In case you haven’t caught up with the case, it concerns the pop singer Kesha, and her wish to be allowed to make music with other people, despite having signed an exclusive contract to work with her current producer, Dr Luke, whose company Kemosabe is owned by Sony, and to produce a further six albums. So far, so diddums you might think. The reasons we have contracts is so that people can rely on agreements made with other people, you might think. If she has an exclusive contract with Dr Luke and she wants out of it, she’ll have to pay him damages if she can afford it. That is the commercial way. Maybe she shouldn’t have signed in the first place, you might think. She was a grown-up wasn’t she?[1]

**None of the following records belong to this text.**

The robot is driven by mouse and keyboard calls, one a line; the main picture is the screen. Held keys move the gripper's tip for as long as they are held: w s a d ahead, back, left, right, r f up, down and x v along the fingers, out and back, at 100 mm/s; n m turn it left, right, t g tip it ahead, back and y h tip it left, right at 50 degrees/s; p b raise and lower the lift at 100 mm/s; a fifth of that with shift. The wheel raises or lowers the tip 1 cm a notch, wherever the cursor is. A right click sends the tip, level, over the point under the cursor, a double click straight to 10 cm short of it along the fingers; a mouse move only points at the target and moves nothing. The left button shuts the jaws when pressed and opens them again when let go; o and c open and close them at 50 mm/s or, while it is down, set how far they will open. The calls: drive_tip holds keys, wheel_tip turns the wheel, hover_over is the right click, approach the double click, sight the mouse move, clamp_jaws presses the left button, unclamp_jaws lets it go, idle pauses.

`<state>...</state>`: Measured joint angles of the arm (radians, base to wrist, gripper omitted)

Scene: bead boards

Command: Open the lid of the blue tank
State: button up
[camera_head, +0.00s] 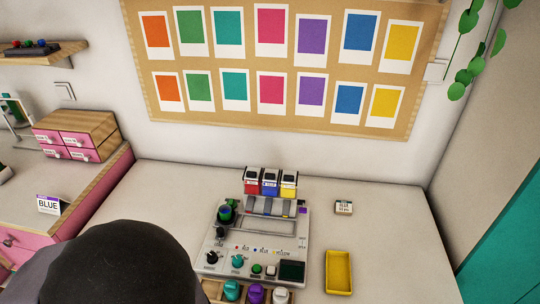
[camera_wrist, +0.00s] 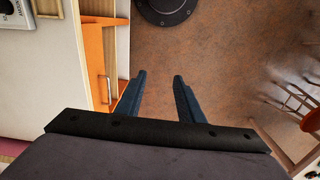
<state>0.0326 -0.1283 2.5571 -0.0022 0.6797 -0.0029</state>
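The blue tank (camera_head: 270,188) stands between a red tank (camera_head: 251,187) and a yellow tank (camera_head: 289,189) at the back of a grey machine (camera_head: 246,242) in the head view. Dark tops show on all three tanks; the blue one's lid looks closed, though it is small. My gripper (camera_wrist: 162,90) shows in the wrist view with its two fingers apart and nothing between them. It points down past the table edge over a brown floor, away from the tanks. In the head view a dark part of my arm fills the lower left, and the fingers are out of sight there.
A green cup-like part (camera_head: 225,214) and several knobs are on the machine. A yellow tray (camera_head: 338,271) and a small labelled box (camera_head: 343,207) lie to its right. A card reading BLUE (camera_head: 49,204) stands at left. The table behind the machine's left side is clear.

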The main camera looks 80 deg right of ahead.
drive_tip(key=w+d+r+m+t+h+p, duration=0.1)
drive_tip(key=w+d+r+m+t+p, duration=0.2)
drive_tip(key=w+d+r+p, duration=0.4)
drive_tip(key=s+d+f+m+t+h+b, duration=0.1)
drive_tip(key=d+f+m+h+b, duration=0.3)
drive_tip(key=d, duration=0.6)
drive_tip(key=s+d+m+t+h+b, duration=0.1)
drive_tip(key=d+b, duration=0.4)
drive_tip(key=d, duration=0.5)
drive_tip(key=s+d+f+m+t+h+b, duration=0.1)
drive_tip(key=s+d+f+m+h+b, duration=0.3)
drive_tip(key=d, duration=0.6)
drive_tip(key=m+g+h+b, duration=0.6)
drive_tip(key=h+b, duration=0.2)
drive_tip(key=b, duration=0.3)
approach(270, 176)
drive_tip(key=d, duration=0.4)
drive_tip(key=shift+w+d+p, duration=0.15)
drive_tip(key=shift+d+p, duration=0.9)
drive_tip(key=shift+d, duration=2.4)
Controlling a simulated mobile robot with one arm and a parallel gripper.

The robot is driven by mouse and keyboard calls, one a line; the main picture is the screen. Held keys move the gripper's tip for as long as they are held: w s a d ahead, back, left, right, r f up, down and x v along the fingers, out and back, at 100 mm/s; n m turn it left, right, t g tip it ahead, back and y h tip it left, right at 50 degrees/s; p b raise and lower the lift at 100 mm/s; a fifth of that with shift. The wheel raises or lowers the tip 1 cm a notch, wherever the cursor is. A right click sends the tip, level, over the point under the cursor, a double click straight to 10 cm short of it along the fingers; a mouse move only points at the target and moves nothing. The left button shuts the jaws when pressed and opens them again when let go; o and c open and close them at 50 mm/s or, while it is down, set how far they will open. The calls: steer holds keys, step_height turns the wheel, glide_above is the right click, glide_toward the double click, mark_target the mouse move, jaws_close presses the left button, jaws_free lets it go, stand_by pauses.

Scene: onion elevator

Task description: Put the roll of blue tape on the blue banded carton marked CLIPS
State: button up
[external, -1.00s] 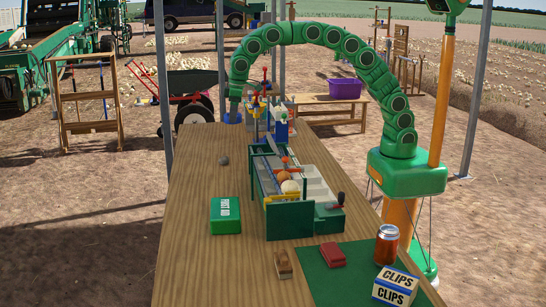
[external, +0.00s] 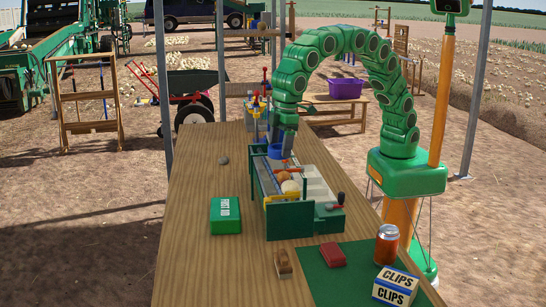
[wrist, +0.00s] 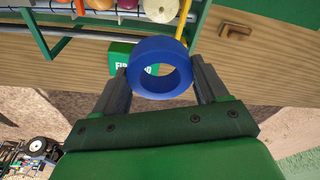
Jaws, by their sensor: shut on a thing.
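The roll of blue tape (wrist: 157,48) is a thick blue ring in the wrist view. My gripper (wrist: 160,74) is shut on it, with one dark finger at each side. In the external view the blue roll (external: 276,152) shows below my gripper (external: 281,145), above the far end of the green sorter on the table; the exact height is hard to tell.
The green sorter (external: 290,222) with onions fills the middle of the table. A green first-aid-like box (external: 225,216) stands left of it.

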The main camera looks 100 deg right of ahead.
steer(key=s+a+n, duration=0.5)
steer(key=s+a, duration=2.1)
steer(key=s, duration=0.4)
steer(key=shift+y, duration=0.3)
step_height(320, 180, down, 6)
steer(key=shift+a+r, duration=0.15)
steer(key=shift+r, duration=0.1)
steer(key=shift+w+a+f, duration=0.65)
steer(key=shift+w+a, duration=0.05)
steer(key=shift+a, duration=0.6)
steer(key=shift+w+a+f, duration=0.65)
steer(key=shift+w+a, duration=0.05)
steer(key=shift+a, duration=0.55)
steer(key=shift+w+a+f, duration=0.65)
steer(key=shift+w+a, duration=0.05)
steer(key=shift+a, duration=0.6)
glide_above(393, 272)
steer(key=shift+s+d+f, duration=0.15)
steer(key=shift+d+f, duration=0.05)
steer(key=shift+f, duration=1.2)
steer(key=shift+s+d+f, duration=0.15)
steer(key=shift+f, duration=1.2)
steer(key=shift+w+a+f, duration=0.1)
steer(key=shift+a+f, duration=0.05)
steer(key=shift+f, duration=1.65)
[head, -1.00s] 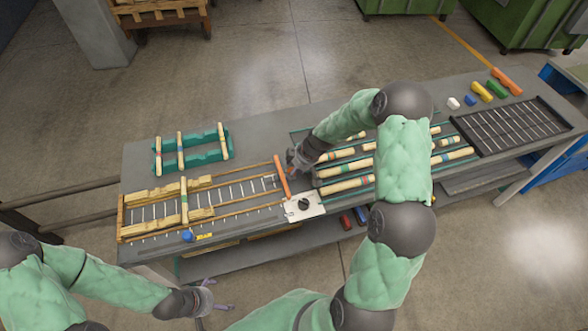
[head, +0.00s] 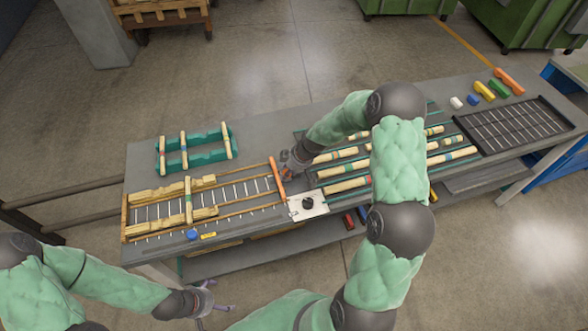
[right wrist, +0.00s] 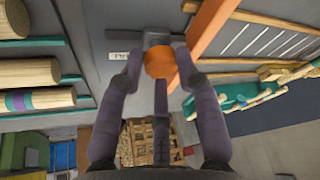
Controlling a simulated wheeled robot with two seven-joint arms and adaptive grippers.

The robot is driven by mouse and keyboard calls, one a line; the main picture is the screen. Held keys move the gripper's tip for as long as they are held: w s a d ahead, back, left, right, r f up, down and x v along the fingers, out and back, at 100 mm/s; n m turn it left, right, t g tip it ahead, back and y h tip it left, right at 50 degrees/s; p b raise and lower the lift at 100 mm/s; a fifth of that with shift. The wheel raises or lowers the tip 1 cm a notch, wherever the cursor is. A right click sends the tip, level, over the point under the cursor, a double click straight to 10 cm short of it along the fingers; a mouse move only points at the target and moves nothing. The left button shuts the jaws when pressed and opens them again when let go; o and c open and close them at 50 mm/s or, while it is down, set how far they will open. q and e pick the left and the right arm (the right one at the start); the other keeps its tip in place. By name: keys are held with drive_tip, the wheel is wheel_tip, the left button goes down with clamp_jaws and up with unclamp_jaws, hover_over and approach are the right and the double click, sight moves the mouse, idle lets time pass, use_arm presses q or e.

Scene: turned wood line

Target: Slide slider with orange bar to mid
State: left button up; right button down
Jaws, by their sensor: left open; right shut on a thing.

Except that Kesha’s given reason for wishing to be professionally divorced from the man who created all her hits so far is that she says that from the very beginning, in 2005, he has been drugging, raping and sexually abusing her, and that under the circumstances, she cannot be expected to work with him any longer. Dr Luke (not a doctor), for his part, responds that all her allegations are false, and that she has made them simply in order to escape a contract that she fears is not valuing her as it should (she entered into it at the very start of her career, before she had any commercial success). He is counter-suing her for defamation, as well he might. Not doing so would effectively be an admission of guilt. The recent hearing was a pre-cursor to the case proper concerning the contract, but led to the Judge, Shirley Kornreich, dismissing the application for her to be allowed to make music with other people in the interim. She now apparently has the option of completing the other albums with the man she says is her rapist, or dropping out of the music business.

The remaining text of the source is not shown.